## REQUIREMENTS
The exercise asks for every line of the data to be reproduced exactly.

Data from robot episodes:
===============
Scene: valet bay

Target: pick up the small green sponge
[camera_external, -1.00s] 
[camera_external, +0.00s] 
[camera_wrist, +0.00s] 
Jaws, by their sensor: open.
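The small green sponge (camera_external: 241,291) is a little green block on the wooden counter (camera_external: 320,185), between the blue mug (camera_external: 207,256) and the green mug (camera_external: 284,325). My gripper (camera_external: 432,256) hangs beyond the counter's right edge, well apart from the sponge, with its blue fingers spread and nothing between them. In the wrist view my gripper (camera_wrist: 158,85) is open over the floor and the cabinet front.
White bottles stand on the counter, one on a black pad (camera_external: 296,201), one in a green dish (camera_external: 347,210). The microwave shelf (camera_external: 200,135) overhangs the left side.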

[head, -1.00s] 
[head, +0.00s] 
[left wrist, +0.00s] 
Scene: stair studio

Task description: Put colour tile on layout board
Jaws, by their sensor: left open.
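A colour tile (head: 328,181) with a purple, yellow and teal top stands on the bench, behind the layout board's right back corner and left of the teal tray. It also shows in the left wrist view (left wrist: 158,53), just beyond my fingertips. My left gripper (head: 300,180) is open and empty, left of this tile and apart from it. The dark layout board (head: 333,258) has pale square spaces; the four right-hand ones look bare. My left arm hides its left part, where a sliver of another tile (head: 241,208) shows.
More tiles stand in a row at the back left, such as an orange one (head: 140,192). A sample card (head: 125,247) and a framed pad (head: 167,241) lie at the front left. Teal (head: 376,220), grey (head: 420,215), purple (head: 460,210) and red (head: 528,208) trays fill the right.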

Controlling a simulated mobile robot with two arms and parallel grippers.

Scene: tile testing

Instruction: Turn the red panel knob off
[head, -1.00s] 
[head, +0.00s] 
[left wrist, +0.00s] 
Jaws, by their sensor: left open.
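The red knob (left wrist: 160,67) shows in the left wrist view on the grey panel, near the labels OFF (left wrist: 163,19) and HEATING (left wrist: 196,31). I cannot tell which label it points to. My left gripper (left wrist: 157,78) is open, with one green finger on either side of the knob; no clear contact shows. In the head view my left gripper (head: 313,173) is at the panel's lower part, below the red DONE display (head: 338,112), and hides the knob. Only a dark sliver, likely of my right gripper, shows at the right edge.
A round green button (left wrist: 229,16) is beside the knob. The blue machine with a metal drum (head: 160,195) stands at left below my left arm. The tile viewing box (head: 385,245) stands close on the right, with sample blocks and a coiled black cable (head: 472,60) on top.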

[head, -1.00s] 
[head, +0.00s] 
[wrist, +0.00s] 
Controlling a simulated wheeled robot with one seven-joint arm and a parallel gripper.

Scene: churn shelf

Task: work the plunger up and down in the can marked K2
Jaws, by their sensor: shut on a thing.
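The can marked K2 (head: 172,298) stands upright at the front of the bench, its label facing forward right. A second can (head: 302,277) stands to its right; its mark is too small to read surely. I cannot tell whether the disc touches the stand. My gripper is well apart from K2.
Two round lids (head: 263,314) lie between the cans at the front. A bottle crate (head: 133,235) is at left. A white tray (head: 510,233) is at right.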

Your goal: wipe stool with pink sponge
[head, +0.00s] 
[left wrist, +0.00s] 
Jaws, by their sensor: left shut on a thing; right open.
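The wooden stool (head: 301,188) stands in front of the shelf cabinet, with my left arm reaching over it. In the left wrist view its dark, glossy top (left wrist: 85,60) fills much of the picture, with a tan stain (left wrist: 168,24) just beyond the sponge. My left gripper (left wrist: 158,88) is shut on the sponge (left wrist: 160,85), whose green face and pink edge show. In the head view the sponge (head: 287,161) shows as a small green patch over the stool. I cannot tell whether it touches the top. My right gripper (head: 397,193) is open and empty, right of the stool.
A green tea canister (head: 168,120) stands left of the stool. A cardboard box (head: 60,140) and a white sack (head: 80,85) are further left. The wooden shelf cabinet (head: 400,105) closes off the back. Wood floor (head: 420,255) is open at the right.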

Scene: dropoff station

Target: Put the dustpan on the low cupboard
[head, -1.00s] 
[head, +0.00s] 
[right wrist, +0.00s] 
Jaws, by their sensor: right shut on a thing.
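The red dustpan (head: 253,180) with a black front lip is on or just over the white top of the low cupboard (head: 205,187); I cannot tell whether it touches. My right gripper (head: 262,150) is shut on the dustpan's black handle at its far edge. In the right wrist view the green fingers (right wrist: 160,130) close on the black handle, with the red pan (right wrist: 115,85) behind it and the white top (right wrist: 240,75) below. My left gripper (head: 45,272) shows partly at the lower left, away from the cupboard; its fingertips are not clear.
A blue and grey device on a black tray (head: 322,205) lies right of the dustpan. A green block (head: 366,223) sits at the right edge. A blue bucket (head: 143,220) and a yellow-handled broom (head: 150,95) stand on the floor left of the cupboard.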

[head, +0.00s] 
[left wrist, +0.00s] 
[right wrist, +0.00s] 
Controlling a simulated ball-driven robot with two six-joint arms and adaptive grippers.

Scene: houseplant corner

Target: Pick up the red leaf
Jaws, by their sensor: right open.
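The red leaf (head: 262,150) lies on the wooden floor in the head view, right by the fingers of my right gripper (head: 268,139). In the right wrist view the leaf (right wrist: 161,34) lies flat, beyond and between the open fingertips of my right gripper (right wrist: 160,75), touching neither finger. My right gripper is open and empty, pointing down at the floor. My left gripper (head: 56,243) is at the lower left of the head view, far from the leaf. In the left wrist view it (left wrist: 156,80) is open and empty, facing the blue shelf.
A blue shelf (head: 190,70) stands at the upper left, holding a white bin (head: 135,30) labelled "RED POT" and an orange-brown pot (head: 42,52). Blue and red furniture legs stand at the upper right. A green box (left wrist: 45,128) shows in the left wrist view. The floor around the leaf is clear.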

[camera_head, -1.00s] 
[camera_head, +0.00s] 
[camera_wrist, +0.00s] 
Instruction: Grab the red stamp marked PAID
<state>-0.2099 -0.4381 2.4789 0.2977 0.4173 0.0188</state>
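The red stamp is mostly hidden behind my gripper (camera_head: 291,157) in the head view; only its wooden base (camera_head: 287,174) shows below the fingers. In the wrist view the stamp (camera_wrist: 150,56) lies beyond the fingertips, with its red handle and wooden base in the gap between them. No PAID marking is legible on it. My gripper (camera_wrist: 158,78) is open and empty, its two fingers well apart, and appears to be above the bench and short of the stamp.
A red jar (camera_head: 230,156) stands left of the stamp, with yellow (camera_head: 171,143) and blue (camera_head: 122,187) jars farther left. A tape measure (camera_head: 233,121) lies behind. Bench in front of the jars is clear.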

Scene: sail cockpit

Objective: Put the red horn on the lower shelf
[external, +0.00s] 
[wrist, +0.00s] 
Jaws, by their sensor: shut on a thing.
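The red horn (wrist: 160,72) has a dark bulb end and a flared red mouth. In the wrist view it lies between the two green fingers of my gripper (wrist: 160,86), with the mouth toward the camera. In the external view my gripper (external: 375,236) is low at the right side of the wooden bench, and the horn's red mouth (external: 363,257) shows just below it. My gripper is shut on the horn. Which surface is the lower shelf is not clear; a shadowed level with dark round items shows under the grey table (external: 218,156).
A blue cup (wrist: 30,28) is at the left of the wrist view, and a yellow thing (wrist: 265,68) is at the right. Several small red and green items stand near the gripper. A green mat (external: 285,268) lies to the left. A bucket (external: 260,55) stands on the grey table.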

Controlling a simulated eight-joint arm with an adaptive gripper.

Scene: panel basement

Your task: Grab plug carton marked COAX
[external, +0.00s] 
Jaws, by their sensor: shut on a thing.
===============
## REPLY
Scene: valet bay

Target: pick up the small green sponge
[camera_external, -1.00s] 
[camera_external, +0.00s] 
[camera_wrist, +0.00s] 
Jaws, by their sensor: open.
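The small green sponge (camera_external: 241,291) is a little green block on the wooden counter (camera_external: 320,185), between the blue mug (camera_external: 207,256) and the green mug (camera_external: 284,325). My gripper (camera_external: 432,256) hangs beyond the counter's right edge, well apart from the sponge, with its blue fingers spread and nothing between them. In the wrist view my gripper (camera_wrist: 158,85) is open over the floor and the cabinet front.
White bottles stand on the counter, one on a black pad (camera_external: 296,201), one in a green dish (camera_external: 347,210). The microwave shelf (camera_external: 200,135) overhangs the left side.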

[head, -1.00s] 
[head, +0.00s] 
[left wrist, +0.00s] 
Scene: stair studio

Task description: Put colour tile on layout board
Jaws, by their sensor: left open.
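A colour tile (head: 328,181) with a purple, yellow and teal top stands on the bench, behind the layout board's right back corner and left of the teal tray. It also shows in the left wrist view (left wrist: 158,53), just beyond my fingertips. My left gripper (head: 300,180) is open and empty, left of this tile and apart from it. The dark layout board (head: 333,258) has pale square spaces; the four right-hand ones look bare. My left arm hides its left part, where a sliver of another tile (head: 241,208) shows.
More tiles stand in a row at the back left, such as an orange one (head: 140,192). A sample card (head: 125,247) and a framed pad (head: 167,241) lie at the front left. Teal (head: 376,220), grey (head: 420,215), purple (head: 460,210) and red (head: 528,208) trays fill the right.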

Controlling a simulated mobile robot with two arms and parallel grippers.

Scene: tile testing

Instruction: Turn the red panel knob off
[head, -1.00s] 
[head, +0.00s] 
[left wrist, +0.00s] 
Jaws, by their sensor: left open.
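The red knob (left wrist: 160,67) shows in the left wrist view on the grey panel, near the labels OFF (left wrist: 163,19) and HEATING (left wrist: 196,31). I cannot tell which label it points to. My left gripper (left wrist: 157,78) is open, with one green finger on either side of the knob; no clear contact shows. In the head view my left gripper (head: 313,173) is at the panel's lower part, below the red DONE display (head: 338,112), and hides the knob. Only a dark sliver, likely of my right gripper, shows at the right edge.
A round green button (left wrist: 229,16) is beside the knob. The blue machine with a metal drum (head: 160,195) stands at left below my left arm. The tile viewing box (head: 385,245) stands close on the right, with sample blocks and a coiled black cable (head: 472,60) on top.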

[head, -1.00s] 
[head, +0.00s] 
[wrist, +0.00s] 
Controlling a simulated wheeled robot with one seven-joint arm and a parallel gripper.

Scene: churn shelf

Task: work the plunger up and down in the can marked K2
Jaws, by their sensor: shut on a thing.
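The can marked K2 (head: 172,298) stands upright at the front of the bench, its label facing forward right. A second can (head: 302,277) stands to its right; its mark is too small to read surely. I cannot tell whether the disc touches the stand. My gripper is well apart from K2.
Two round lids (head: 263,314) lie between the cans at the front. A bottle crate (head: 133,235) is at left. A white tray (head: 510,233) is at right.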

Your goal: wipe stool with pink sponge
[head, +0.00s] 
[left wrist, +0.00s] 
Jaws, by their sensor: left shut on a thing; right open.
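The wooden stool (head: 301,188) stands in front of the shelf cabinet, with my left arm reaching over it. In the left wrist view its dark, glossy top (left wrist: 85,60) fills much of the picture, with a tan stain (left wrist: 168,24) just beyond the sponge. My left gripper (left wrist: 158,88) is shut on the sponge (left wrist: 160,85), whose green face and pink edge show. In the head view the sponge (head: 287,161) shows as a small green patch over the stool. I cannot tell whether it touches the top. My right gripper (head: 397,193) is open and empty, right of the stool.
A green tea canister (head: 168,120) stands left of the stool. A cardboard box (head: 60,140) and a white sack (head: 80,85) are further left. The wooden shelf cabinet (head: 400,105) closes off the back. Wood floor (head: 420,255) is open at the right.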

Scene: dropoff station

Target: Put the dustpan on the low cupboard
[head, -1.00s] 
[head, +0.00s] 
[right wrist, +0.00s] 
Jaws, by their sensor: right shut on a thing.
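The red dustpan (head: 253,180) with a black front lip is on or just over the white top of the low cupboard (head: 205,187); I cannot tell whether it touches. My right gripper (head: 262,150) is shut on the dustpan's black handle at its far edge. In the right wrist view the green fingers (right wrist: 160,130) close on the black handle, with the red pan (right wrist: 115,85) behind it and the white top (right wrist: 240,75) below. My left gripper (head: 45,272) shows partly at the lower left, away from the cupboard; its fingertips are not clear.
A blue and grey device on a black tray (head: 322,205) lies right of the dustpan. A green block (head: 366,223) sits at the right edge. A blue bucket (head: 143,220) and a yellow-handled broom (head: 150,95) stand on the floor left of the cupboard.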

[head, +0.00s] 
[left wrist, +0.00s] 
[right wrist, +0.00s] 
Controlling a simulated ball-driven robot with two six-joint arms and adaptive grippers.

Scene: houseplant corner

Target: Pick up the red leaf
Jaws, by their sensor: right open.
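The red leaf (head: 262,150) lies on the wooden floor in the head view, right by the fingers of my right gripper (head: 268,139). In the right wrist view the leaf (right wrist: 161,34) lies flat, beyond and between the open fingertips of my right gripper (right wrist: 160,75), touching neither finger. My right gripper is open and empty, pointing down at the floor. My left gripper (head: 56,243) is at the lower left of the head view, far from the leaf. In the left wrist view it (left wrist: 156,80) is open and empty, facing the blue shelf.
A blue shelf (head: 190,70) stands at the upper left, holding a white bin (head: 135,30) labelled "RED POT" and an orange-brown pot (head: 42,52). Blue and red furniture legs stand at the upper right. A green box (left wrist: 45,128) shows in the left wrist view. The floor around the leaf is clear.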

[camera_head, -1.00s] 
[camera_head, +0.00s] 
[camera_wrist, +0.00s] 
Instruction: Grab the red stamp marked PAID
<state>-0.2099 -0.4381 2.4789 0.2977 0.4173 0.0188</state>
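The red stamp is mostly hidden behind my gripper (camera_head: 291,157) in the head view; only its wooden base (camera_head: 287,174) shows below the fingers. In the wrist view the stamp (camera_wrist: 150,56) lies beyond the fingertips, with its red handle and wooden base in the gap between them. No PAID marking is legible on it. My gripper (camera_wrist: 158,78) is open and empty, its two fingers well apart, and appears to be above the bench and short of the stamp.
A red jar (camera_head: 230,156) stands left of the stamp, with yellow (camera_head: 171,143) and blue (camera_head: 122,187) jars farther left. A tape measure (camera_head: 233,121) lies behind. Bench in front of the jars is clear.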

Scene: sail cockpit

Objective: Put the red horn on the lower shelf
[external, +0.00s] 
[wrist, +0.00s] 
Jaws, by their sensor: shut on a thing.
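The red horn (wrist: 160,72) has a dark bulb end and a flared red mouth. In the wrist view it lies between the two green fingers of my gripper (wrist: 160,86), with the mouth toward the camera. In the external view my gripper (external: 375,236) is low at the right side of the wooden bench, and the horn's red mouth (external: 363,257) shows just below it. My gripper is shut on the horn. Which surface is the lower shelf is not clear; a shadowed level with dark round items shows under the grey table (external: 218,156).
A blue cup (wrist: 30,28) is at the left of the wrist view, and a yellow thing (wrist: 265,68) is at the right. Several small red and green items stand near the gripper. A green mat (external: 285,268) lies to the left. A bucket (external: 260,55) stands on the grey table.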

Controlling a simulated eight-joint arm with an adaptive gripper.

Scene: panel basement

Your task: Grab plug carton marked COAX
[external, +0.00s] 
Jaws, by their sensor: shut on a thing.

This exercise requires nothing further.